Similarly, the citizen developer model does not eliminate the need for professional developers in HR technology. It segments the work. Citizen developers handle the long tail of department-level tools, dashboards, and automations, the solutions that are high in volume but moderate in complexity. Professional HR technology teams focus on the architecture, the integrations, the data infrastructure, and the governance that underpin everything else. The research from the low-code industry supports this division: 59% of low-code projects involve direct collaboration between IT and business departments, and the most effective organizations combine no-code tools for front-end workflows with professional development for backend logic and enterprise-grade features.
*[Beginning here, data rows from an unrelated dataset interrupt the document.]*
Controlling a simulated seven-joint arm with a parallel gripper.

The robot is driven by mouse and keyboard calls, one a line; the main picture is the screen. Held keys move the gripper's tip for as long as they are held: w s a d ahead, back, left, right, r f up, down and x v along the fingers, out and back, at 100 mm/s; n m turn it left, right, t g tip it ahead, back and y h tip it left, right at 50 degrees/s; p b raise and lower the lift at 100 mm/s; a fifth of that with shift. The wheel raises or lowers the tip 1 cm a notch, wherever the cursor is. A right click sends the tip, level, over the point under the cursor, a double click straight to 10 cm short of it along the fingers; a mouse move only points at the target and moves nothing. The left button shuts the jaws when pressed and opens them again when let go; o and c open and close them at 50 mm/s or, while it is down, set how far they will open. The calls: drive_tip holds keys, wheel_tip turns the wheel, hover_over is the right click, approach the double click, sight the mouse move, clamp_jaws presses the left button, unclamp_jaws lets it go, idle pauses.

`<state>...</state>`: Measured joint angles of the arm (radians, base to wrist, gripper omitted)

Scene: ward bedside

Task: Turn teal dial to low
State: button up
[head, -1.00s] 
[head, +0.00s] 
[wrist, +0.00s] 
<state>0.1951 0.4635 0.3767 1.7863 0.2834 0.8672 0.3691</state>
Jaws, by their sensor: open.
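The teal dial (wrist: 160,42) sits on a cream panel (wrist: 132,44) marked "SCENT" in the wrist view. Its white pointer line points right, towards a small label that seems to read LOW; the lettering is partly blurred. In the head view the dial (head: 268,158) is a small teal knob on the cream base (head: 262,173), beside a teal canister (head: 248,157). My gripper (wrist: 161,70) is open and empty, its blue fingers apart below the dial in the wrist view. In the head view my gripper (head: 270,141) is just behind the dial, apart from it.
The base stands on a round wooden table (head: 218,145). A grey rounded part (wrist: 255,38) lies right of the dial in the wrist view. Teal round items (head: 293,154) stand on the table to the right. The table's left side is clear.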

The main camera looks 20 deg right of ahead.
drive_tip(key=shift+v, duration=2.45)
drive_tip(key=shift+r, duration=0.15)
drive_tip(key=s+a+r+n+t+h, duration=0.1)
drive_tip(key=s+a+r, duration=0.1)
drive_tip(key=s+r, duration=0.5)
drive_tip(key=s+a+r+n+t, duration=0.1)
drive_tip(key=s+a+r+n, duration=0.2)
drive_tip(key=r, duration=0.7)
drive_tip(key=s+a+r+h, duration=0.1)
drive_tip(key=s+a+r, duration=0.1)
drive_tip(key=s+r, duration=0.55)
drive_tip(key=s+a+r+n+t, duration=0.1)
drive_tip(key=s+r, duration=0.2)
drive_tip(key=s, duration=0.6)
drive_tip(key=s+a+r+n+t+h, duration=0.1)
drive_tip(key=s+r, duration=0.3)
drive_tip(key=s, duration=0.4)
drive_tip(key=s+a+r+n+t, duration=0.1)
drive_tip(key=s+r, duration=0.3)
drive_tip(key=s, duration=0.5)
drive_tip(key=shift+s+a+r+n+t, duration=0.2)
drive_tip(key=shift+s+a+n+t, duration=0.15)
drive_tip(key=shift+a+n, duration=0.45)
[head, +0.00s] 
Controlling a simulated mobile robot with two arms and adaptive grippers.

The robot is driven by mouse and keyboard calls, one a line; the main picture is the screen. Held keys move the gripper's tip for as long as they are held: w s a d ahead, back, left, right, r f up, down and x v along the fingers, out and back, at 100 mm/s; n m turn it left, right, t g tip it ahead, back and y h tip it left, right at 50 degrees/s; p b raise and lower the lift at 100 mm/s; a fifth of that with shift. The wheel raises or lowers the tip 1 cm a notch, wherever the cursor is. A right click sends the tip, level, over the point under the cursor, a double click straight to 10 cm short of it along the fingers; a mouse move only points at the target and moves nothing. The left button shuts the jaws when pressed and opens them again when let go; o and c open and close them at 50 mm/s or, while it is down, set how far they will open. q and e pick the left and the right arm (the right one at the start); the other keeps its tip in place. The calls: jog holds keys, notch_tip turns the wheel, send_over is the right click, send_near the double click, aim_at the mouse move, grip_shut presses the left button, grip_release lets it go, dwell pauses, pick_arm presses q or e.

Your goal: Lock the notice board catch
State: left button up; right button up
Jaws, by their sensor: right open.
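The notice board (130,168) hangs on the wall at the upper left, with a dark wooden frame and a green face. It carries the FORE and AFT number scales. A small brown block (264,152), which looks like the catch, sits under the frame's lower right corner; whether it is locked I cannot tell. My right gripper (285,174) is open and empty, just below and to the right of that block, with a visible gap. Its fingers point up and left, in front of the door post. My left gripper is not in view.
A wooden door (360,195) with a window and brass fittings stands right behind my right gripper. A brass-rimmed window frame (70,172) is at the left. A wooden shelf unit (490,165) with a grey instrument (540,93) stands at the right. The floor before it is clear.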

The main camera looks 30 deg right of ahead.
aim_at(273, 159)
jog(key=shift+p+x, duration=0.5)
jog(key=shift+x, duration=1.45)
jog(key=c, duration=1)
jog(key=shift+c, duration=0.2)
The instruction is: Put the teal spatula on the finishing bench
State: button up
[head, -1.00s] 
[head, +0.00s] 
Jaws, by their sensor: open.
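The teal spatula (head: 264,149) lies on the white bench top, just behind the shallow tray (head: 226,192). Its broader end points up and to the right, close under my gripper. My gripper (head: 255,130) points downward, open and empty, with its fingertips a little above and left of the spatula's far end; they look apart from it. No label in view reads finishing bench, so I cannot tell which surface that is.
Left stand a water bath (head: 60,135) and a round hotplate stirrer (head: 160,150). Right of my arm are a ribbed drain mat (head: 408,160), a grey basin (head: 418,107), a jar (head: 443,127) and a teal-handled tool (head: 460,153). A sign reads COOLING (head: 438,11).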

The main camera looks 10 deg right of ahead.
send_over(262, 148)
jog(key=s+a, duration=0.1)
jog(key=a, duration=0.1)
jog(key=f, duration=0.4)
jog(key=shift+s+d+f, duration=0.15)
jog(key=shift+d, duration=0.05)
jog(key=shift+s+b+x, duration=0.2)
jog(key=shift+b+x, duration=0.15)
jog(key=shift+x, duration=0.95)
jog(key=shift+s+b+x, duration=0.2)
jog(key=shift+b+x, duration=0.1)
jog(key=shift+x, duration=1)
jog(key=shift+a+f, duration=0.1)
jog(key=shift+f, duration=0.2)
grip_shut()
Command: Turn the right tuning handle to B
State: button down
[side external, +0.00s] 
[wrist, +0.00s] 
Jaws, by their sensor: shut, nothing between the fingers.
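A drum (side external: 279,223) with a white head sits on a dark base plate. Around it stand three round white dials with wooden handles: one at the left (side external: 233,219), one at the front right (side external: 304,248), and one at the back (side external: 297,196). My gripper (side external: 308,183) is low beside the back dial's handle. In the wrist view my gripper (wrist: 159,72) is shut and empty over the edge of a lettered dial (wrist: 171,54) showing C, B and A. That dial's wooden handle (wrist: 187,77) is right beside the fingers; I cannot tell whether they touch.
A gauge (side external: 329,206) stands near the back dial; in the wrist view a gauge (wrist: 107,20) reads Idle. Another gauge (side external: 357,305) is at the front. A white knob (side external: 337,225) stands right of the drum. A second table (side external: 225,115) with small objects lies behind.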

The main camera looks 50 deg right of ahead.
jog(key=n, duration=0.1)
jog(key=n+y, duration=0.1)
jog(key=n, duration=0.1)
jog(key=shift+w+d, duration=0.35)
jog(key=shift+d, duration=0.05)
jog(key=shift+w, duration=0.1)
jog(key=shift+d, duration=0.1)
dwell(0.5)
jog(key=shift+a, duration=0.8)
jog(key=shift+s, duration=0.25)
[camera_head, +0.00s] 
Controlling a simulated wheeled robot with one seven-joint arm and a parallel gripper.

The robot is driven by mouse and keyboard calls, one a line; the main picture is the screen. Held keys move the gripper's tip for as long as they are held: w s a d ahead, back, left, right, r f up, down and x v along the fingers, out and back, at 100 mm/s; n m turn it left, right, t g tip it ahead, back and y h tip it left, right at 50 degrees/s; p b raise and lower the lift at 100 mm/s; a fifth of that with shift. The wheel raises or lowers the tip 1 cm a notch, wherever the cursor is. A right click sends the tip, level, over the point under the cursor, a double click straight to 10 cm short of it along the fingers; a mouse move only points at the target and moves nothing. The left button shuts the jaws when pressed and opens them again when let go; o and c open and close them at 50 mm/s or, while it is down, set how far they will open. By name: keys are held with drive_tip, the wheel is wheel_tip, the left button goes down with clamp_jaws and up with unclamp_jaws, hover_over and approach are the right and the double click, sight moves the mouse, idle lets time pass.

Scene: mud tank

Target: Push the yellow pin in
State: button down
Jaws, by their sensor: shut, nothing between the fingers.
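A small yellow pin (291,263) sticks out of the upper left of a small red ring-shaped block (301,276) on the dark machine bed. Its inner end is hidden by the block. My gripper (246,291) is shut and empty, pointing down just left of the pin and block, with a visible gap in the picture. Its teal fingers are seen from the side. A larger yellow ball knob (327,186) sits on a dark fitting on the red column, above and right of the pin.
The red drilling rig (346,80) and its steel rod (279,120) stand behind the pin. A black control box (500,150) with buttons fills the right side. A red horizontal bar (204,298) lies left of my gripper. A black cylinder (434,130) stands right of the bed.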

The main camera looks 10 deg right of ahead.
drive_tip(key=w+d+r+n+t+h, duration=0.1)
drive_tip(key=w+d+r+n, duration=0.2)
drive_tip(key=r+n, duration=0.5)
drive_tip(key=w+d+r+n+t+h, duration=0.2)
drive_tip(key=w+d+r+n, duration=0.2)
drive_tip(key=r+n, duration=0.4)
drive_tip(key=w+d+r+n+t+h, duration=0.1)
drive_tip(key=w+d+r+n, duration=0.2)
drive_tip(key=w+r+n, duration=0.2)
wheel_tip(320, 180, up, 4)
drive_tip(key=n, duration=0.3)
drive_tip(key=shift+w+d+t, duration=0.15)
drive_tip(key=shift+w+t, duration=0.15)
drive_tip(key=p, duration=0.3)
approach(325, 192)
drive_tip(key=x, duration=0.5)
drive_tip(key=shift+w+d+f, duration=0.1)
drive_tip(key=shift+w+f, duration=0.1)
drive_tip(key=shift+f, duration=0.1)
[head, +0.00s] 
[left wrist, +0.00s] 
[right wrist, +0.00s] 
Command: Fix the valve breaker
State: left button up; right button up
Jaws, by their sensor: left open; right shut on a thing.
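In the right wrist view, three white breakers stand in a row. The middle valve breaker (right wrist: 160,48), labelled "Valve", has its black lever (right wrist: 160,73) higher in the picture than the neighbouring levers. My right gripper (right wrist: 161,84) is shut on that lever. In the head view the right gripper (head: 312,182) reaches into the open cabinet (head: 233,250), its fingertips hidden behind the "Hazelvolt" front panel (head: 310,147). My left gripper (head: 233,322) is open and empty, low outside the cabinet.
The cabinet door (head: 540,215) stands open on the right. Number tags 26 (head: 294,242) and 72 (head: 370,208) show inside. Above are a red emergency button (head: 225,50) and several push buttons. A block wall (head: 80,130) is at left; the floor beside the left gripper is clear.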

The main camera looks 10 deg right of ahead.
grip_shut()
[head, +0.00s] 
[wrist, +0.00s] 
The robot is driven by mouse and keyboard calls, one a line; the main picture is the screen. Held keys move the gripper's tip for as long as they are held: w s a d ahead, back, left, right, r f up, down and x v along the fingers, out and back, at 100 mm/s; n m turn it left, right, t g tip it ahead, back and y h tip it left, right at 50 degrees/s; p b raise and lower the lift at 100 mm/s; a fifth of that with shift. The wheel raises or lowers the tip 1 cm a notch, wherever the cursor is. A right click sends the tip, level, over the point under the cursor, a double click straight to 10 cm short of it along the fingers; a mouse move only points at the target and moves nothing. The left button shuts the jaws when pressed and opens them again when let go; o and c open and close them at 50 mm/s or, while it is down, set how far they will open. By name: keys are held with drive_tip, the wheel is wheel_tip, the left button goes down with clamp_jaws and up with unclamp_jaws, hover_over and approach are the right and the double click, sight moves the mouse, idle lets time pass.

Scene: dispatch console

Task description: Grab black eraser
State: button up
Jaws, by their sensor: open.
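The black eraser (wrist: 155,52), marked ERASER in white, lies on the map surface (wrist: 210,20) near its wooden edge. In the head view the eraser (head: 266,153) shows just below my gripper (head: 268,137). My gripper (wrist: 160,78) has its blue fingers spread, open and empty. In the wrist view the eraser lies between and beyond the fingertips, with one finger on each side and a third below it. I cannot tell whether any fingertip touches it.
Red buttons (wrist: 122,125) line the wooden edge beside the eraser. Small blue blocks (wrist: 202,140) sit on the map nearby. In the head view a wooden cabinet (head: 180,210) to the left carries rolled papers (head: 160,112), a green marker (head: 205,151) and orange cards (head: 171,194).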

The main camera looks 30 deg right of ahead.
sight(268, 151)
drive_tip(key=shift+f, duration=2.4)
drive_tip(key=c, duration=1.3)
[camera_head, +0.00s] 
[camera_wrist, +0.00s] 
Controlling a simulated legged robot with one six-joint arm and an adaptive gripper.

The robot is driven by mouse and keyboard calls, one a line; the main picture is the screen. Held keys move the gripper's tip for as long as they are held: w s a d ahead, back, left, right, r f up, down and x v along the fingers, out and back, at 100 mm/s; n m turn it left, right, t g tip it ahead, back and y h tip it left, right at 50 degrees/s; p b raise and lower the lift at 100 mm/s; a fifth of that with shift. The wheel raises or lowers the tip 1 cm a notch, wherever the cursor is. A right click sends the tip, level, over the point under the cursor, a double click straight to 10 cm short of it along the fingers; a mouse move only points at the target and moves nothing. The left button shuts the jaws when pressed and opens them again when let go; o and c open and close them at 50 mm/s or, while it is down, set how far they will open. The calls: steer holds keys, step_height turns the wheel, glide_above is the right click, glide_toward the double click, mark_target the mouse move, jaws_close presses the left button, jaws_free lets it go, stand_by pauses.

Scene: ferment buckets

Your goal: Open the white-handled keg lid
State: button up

Self-service automates the transactional. It does not replace the human judgment, coaching, and strategic thinking that HR technology teams bring to their most important work.

Where to Start

For HR technology leaders considering this shift, the path forward is not a wholesale reorganization overnight. It is a deliberate expansion of the team’s mandate, from delivery to enablement, executed in stages.

Start with the data layer. Partner with IT to identify the core workforce data sets that business users need most frequently - headcount, attrition, compensation benchmarks, time and attendance, engagement scores - and work to make them available through self-service tools with appropriate access controls. This creates the foundation everything else depends on.

Pilot citizen development in a contained domain. Choose one area of HR - recruiting operations, L&D, or HR service delivery - and equip a small group of users with a governed low-code platform. Let them build the tools they’ve been requesting. Document what works, what governance gaps emerge, and what support they need. Then iterate.

Invest in literacy. Run training programs that build data fluency and platform proficiency across the HR function. This is not about turning everyone into a power user. It is about creating a baseline of capability so that self-service tools are adopted broadly and used correctly.

Define the governance model early. Do not wait for problems to arise. Establish clear policies for what citizen developers can and cannot build, how solutions are reviewed before they touch production data, and how tools are retired when they are no longer maintained. Governance designed up front prevents the shadow IT problems that governance designed after the fact can only clean up.

Redefine HR technology’s success metrics. If the team’s performance is measured by tickets closed and projects shipped, the incentives will pull toward the old transactional model. Shift measurement toward platform adoption, citizen developer growth, self-service resolution rates, and time-to-value for business-built solutions. The metric is not how much the HR technology team builds. It is how much the organization can build because of what the HR technology team has enabled.

The Bigger Shift

At its core, this is not a technology argument. It is an argument about how HR technology creates value. The transactional model creates value by producing outputs: a dashboard here, an integration there, a report on request. The enablement model creates value by producing capability: the infrastructure, access, governance, and literacy that allow an entire function to move faster, adapt more fluidly, and build solutions that fit the specific contours of the problems people face every day.

The data supports the shift. Gartner projects that 70% of new enterprise applications will be built on low-code platforms. McKinsey finds that organizations empowering citizen developers score 33% higher on innovation. The Josh Bersin Company identifies more than 100 agent applications across HR that can be built by practitioners, not just programmers. And ADP, Mercer, and others are converging on the same recommendation: HR and IT must partner on shared data infrastructure, governed platforms, and aligned goals.

The organizations that thrive in this environment will not be the ones with the largest HR technology teams. They will be the ones whose HR technology teams were wise enough to stop trying to build everything, and ambitious enough to enable everyone.